Skip pictures; extract every line from the one with "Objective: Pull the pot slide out" through the one with "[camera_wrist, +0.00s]", exactly as written.

* BEGIN PROVIDED DATA *

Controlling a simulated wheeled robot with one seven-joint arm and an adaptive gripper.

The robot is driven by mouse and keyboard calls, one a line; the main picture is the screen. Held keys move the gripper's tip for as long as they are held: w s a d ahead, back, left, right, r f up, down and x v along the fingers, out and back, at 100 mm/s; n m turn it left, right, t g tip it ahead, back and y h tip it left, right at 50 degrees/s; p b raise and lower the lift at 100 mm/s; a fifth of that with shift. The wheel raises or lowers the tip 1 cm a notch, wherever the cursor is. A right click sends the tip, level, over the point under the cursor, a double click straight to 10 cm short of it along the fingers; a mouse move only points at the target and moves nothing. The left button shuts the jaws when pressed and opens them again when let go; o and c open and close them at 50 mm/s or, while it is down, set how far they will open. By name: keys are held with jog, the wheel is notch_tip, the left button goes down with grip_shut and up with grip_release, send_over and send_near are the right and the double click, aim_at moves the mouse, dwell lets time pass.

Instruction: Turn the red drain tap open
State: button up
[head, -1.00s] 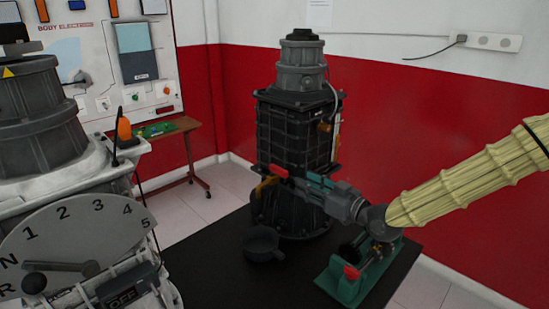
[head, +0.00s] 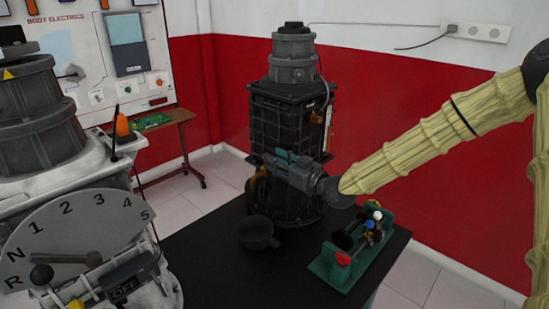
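The dark ribbed engine unit (head: 290,110) stands upright on the black table. My gripper (head: 268,164) reaches in from the right, at the front of its lower body. No red tap shows on the unit now; that spot is behind my gripper. A small yellow-orange part (head: 257,178) shows just below and left of the fingertips. Whether the fingers are apart, or touch or hold anything, cannot be made out. A dark round pan with a handle (head: 258,234) sits on the table below and left of my gripper.
A green stand (head: 326,266) with a red knob (head: 343,258) and several coloured parts stands on the black table (head: 205,260), right of the pan. A grey machine with a numbered dial (head: 80,235) fills the left. A red and white wall is behind.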

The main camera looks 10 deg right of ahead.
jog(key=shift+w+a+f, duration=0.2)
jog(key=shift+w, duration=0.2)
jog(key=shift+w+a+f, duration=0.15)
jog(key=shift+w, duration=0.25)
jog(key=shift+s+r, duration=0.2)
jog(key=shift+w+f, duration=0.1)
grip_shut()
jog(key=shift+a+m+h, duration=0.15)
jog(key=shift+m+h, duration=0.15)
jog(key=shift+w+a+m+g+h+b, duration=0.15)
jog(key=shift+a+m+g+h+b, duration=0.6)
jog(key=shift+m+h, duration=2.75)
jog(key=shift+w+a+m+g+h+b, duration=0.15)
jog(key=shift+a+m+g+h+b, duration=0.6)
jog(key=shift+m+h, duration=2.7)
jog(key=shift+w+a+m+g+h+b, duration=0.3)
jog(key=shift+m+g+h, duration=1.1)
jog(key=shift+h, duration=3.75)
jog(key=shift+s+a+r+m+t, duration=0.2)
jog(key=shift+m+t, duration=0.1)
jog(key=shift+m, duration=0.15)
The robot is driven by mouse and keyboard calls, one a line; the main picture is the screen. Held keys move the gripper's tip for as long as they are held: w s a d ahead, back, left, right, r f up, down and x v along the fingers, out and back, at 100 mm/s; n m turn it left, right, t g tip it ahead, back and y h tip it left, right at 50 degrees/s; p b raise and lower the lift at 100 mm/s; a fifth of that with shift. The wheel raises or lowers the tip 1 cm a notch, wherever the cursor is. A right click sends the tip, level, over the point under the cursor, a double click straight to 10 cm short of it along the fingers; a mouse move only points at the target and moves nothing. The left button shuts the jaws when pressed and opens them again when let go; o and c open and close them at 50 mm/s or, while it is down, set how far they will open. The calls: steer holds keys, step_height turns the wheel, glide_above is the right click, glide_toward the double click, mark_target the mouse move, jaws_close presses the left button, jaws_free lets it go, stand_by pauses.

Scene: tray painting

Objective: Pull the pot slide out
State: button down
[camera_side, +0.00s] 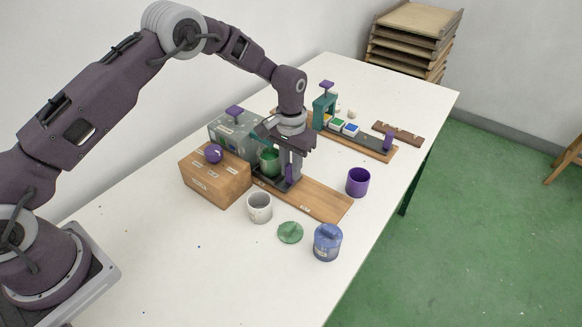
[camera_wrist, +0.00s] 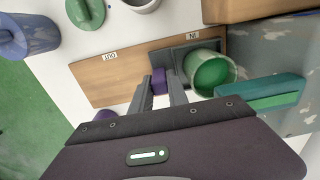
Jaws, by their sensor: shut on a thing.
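The pot slide is a wooden board (camera_side: 318,201) with a dark carriage (camera_wrist: 172,54) on it. The carriage sits at the end marked IN, and the board is bare toward the OUT mark (camera_wrist: 110,56). A green pot (camera_side: 268,161) stands on the carriage; the wrist view shows green inside it (camera_wrist: 211,73). My gripper (camera_wrist: 161,84) is shut on the carriage's purple handle (camera_wrist: 161,76), beside the pot. In the side view my gripper (camera_side: 289,178) hides part of the carriage.
A wooden box (camera_side: 215,180) and a grey box (camera_side: 235,132) stand by the IN end. A white cup (camera_side: 259,207), green lid (camera_side: 290,232), blue lidded jar (camera_side: 327,242) and purple cup (camera_side: 358,181) stand around the board. A paint rack (camera_side: 345,135) is behind.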

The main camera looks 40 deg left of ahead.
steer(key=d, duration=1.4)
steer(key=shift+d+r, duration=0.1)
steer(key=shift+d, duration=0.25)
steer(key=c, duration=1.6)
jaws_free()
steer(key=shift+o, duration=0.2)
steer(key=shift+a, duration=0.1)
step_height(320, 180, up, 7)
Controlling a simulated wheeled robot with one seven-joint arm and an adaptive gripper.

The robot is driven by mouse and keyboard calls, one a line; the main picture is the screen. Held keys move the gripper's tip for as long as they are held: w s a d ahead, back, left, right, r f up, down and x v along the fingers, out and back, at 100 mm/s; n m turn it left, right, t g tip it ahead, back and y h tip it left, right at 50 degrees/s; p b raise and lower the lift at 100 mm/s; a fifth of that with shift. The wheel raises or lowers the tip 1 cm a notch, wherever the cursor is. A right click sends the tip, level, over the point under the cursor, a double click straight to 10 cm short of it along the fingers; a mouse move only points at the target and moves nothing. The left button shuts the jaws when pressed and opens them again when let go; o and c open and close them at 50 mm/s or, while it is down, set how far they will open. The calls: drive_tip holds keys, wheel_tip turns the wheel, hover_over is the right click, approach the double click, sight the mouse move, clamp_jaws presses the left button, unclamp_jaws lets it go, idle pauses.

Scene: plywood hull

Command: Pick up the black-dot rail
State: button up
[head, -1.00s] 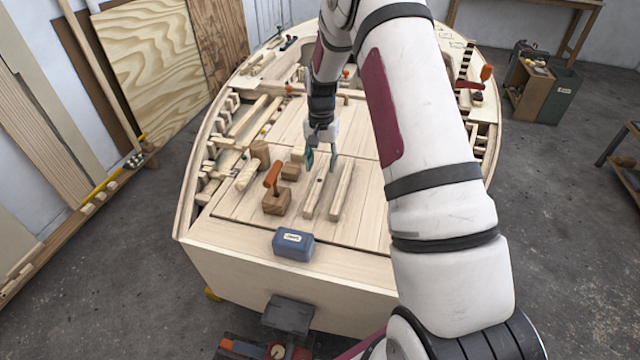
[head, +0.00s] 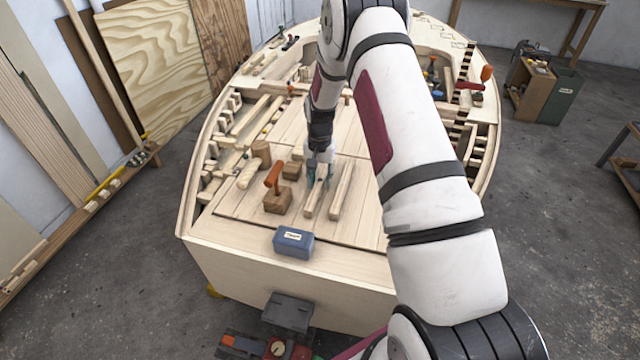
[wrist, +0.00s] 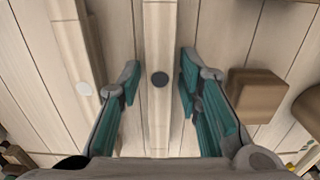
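The black-dot rail (head: 313,204) is a pale wooden strip lying on the deck, the left of two rails in the head view. In the wrist view the rail (wrist: 160,120) runs up the middle, its black dot between my fingers. My gripper (wrist: 160,76) is open, with one teal finger on each side of the rail and a gap on both sides. In the head view my gripper (head: 318,176) is over the rail's far part and hides it. I cannot tell how far down the fingertips reach.
A similar rail (head: 342,192) lies close by on the right; in the wrist view this rail (wrist: 72,45) has a white dot. A wooden block (wrist: 256,95) is near the other finger. An orange-handled block (head: 277,200) and a blue box (head: 293,243) sit nearer on the deck.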

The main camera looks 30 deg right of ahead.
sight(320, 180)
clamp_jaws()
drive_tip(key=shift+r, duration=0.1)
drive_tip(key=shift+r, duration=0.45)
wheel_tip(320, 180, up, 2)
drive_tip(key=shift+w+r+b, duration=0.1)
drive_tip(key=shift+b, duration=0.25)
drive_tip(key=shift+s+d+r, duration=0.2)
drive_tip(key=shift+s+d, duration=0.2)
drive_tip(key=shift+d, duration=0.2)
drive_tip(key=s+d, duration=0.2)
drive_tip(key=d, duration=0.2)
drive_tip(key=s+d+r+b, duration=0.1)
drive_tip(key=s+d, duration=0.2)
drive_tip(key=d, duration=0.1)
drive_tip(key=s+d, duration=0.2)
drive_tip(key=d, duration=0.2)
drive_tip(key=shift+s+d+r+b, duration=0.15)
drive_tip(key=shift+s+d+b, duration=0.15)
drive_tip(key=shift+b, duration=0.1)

* END PROVIDED DATA *

PROBLEM SOLUTION:
Objective: Pull the pot slide out
State: button down
[camera_side, +0.00s] 
[camera_wrist, +0.00s] 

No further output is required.